Una manifestazione preparata con grande cura e meticolosa attenzione da parte di tutti gli organizzatori, dalla direzione Uvet e dal lavoro sapiente del Marketing.

Due giorni intensi, dove si sono alternate voci di grandi esperti della mobilità italiana, echeggiate su tutti i canali di comunicazione del settore e non, e con il supporto costante degli sponsor e partner che, insieme, hanno fatto diventare questa manifestazione il punto di riferimento per il turismo e per l’economia che gira attorno al turismo.

Noi di Travel for business, media partner dell’iniziativa, abbiamo raccontato, nei vari post e sui nostri canali social, alcuni momenti salienti delle diverse tavole rotonde e seminari che si sono svolti lo scorso 28 e 29 novembre (vedi la sezione Informazione di Settore).

Ma oggi, non voglio darvi solo una notizia, ma un contenuto che ben si allinea alla filosofia di Travel for business. Mi riferisco al momento di apertura del Forum con lo straordinario intervento di The European House Ambrosetti che ci racconta della stretta correlazione tra Viaggi d’affari ed Economia Paese.

La dimostrazione che il business travel è qualcosa di molto più di un semplice viaggio d’affari. E che realizzare bene gli affari in viaggio è la via per raggiungere meglio il successo d’impresa.

Uvet Travel Index 2018, scopriamo insieme come l’indicatore prevede il PIL italiano

Sono ormai sette anni che Ambrosetti elabora l’Uvet Travel Index, l’indicatore che correla l’andamento dei viaggi d’affari con la relativa attività economica aggregata, riuscendo così a prevedere l’andamento futuro del PIL.  “Un’iniziativa nata quasi in modo carbonaro”, ha commentato sul palco del BizTravel Forum Valerio De Molli – Managing Partner e Amministratore Delegato, The European House Ambrosetti, organizzazione che sviluppa più di 100 studi strategici all’anno con più di 2000 esperti, supportando le imprese italiane nel loro percorso di crescita.

Si tratta di un indicatore che rappresenta un modello statistico econometrico predittivo, che stima l’andamento delle dinamiche economiche del nostro paese, a partire dai big data di patrimonio del gruppo Uvet. Un modello che si arricchisce naturalmente anno dopo anno e diventa sempre più affidabile e accurato, tipico di quegli indicatori che sfruttano la potenza di calcolo sottostante. I dati di input che partono dal sourcing data base di Uvet, attraverso un modello statistico molto complesso, permettono di correlare i viaggi d’affari come principali indicatori economici destagionalizzando i dati e deflazionandoli, cioè rendendoli comparabili over time per determinare le previsioni del PIL.

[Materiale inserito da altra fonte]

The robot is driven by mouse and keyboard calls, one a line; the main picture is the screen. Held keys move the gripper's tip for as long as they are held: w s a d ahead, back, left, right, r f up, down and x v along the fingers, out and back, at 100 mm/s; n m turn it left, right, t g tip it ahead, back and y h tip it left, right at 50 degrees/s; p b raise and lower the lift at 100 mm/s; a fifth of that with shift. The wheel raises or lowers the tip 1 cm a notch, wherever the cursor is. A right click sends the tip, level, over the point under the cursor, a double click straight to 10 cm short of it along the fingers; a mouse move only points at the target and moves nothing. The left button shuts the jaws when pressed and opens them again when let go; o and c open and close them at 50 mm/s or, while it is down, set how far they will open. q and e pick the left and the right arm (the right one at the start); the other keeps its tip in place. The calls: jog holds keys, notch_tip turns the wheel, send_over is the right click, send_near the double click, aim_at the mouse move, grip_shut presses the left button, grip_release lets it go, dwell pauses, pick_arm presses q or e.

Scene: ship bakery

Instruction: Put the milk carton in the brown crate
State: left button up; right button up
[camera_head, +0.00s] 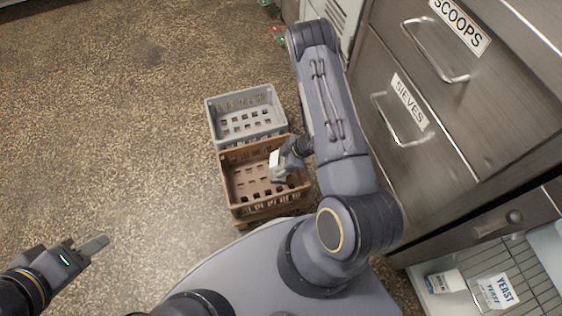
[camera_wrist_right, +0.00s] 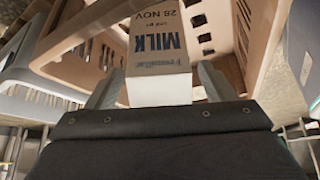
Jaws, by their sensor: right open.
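The milk carton (camera_wrist_right: 158,45), white and brown with blue MILK lettering, sits between the two fingers of my right gripper (camera_wrist_right: 156,88) in the wrist view. The fingers are open, with the carton between them; whether either touches it is hard to tell. In the head view the carton (camera_head: 274,164) shows as a small pale block at my right gripper (camera_head: 283,168), over the right part of the brown crate (camera_head: 234,199). Whether it rests on the crate floor is hidden. My left gripper (camera_head: 92,246) is over bare floor at the lower left, away from the crate.
A grey crate (camera_head: 229,102) stands directly behind the brown one. Drawer fronts (camera_head: 440,110) marked SCOOPS and SIEVES rise on the right. At the lower right, a white container (camera_head: 446,281) and a YEAST pack (camera_head: 495,292) lie on a wire rack. The floor at left is clear.

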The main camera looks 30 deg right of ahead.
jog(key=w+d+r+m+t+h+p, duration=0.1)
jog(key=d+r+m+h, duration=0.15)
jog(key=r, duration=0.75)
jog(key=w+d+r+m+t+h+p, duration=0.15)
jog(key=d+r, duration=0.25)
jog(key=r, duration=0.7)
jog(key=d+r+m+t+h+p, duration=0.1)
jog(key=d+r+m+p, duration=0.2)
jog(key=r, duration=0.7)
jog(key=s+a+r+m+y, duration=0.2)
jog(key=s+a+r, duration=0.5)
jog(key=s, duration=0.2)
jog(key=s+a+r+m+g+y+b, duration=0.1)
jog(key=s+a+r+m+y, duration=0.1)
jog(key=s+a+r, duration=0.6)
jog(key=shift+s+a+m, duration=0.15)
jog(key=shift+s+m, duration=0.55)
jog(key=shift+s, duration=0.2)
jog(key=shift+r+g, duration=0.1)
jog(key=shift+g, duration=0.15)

Uvet Travel Index: un livello di precisione pari al 94%

Già negli anni scorsi questo indicatore ha permesso di anticipare il PIL e gli andamenti economici con un livello di precisione pari al 94%. Nel recente passato sono solo alcuni i momenti in cui questo indicatore si è discostato dal consuntivo del PIL, ed a causa di fattori non prevedibili come la crisi dei mutui subprime ed il conseguente fallimento di Leman Brothers, o la crisi del debito sovrano nel 2011 e la depressione conseguente, anche se il L’Uvet Travel Index è riuscita sempre ad anticipare già tre mesi prima e correttamente i dati consuntivi del PIL, anche rispetto a quelli elaborati dall’ISTAT.

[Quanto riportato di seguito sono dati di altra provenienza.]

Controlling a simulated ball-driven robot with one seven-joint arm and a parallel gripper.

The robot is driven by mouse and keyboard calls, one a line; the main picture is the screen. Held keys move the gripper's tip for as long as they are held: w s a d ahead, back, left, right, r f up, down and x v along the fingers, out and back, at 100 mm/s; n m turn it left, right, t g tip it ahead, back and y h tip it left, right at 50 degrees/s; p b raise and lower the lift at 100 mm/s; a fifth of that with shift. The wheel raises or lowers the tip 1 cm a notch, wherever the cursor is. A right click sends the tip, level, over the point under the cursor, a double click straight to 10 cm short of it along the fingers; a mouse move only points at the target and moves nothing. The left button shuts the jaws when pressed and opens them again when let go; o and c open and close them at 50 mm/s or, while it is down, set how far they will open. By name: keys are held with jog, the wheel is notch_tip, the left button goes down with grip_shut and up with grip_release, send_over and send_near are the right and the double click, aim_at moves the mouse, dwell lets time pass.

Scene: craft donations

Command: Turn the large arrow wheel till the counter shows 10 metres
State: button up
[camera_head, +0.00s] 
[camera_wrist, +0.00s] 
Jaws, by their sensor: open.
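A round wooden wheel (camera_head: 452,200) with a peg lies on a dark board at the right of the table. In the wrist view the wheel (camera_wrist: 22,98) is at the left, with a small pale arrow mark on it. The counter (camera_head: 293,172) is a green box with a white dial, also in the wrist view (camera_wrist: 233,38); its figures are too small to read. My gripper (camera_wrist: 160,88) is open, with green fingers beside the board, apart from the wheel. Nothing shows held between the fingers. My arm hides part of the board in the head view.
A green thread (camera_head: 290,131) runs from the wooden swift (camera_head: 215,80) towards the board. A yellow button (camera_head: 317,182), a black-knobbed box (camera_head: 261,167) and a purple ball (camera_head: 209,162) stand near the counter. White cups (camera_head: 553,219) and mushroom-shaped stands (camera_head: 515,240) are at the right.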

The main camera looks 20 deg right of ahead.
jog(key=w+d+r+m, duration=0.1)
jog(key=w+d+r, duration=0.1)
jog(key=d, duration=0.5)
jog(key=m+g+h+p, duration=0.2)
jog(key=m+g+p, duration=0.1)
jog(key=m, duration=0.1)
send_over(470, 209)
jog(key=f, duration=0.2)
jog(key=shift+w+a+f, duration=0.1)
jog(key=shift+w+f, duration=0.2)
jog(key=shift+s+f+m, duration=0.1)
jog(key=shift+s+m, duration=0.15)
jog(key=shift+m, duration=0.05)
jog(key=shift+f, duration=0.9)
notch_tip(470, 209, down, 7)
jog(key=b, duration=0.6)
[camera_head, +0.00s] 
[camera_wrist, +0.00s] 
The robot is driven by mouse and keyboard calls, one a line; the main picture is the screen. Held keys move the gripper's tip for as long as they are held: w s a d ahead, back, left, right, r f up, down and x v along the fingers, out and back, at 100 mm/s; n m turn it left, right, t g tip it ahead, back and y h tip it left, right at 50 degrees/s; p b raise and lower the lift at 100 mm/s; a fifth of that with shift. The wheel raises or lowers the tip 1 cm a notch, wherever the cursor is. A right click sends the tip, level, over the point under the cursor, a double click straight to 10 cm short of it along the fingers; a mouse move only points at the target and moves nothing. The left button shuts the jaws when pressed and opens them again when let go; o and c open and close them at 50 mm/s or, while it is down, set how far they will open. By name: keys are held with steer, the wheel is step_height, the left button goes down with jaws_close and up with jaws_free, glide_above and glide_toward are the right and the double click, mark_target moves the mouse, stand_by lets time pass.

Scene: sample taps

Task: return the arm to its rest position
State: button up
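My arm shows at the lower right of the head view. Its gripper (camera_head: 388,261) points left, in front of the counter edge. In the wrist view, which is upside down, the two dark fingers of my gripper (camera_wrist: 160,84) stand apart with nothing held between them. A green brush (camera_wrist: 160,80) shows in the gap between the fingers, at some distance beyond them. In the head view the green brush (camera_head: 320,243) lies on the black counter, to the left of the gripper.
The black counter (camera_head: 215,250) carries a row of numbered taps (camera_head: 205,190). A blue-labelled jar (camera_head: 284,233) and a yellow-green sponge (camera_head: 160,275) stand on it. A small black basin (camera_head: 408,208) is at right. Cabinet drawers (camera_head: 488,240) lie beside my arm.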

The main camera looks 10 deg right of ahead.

La fotografia mostrata è di un più 1,2% di crescita di PIL, ma rispetto alle stime di inizio anno ci sono elementi di forte preoccupazione. La crescita italiana percentuale complessiva si attesta al doppio della media degli ultimi anni (pari al +0,5% negli ultimi 20 anni). “Ma questo risultato non ci consente di essere sufficientemente competitivi per chiudere il gap con gli altri Paesi. Il nostro “raddoppio” è quindi più lento e diventa molto importante per il sistema Paese agire subito e velocemente rispetto ad una serie di “zavorre” alla crescita”. I dati previsionali sul 2019  illustrati posizionano nuovamente al doppio della media degli ultimi anni, ma ancora l’Italia è il vagone più lento d’Europa, sebbene il contesto macroeconomico, secondo i dati espressi da De Molli siano più che favorevoli. “Siamo oggi nel terzo ciclo di crescita mondiale positiva più lungo degli ultimi 60 anni, pari a 25 trimestri consecutivi. Ma se paragonati ai 37 trimestri consecutivi di crescita degli Stati Uniti, o a quelli di altri Paesi, ci troviamo con il vento a favore di una fase espansiva mondiale, ma che non riusciamo a sfruttare appieno”. E con alcuni ambiti di preoccupazione, come ad esempio: la trade war, meglio definita come Trump Economics, che può avere forti ripercussioni per un paese come l’Italia con la sua grande propensione all’esportazione; il tema europeo, con la Brexit e con le prossime elezioni ed il conseguente rischio di instabilità; le problematiche in Iran e nel Middle East, con un clima ancora incerto: e, a livello più italiano, il tema dei migranti.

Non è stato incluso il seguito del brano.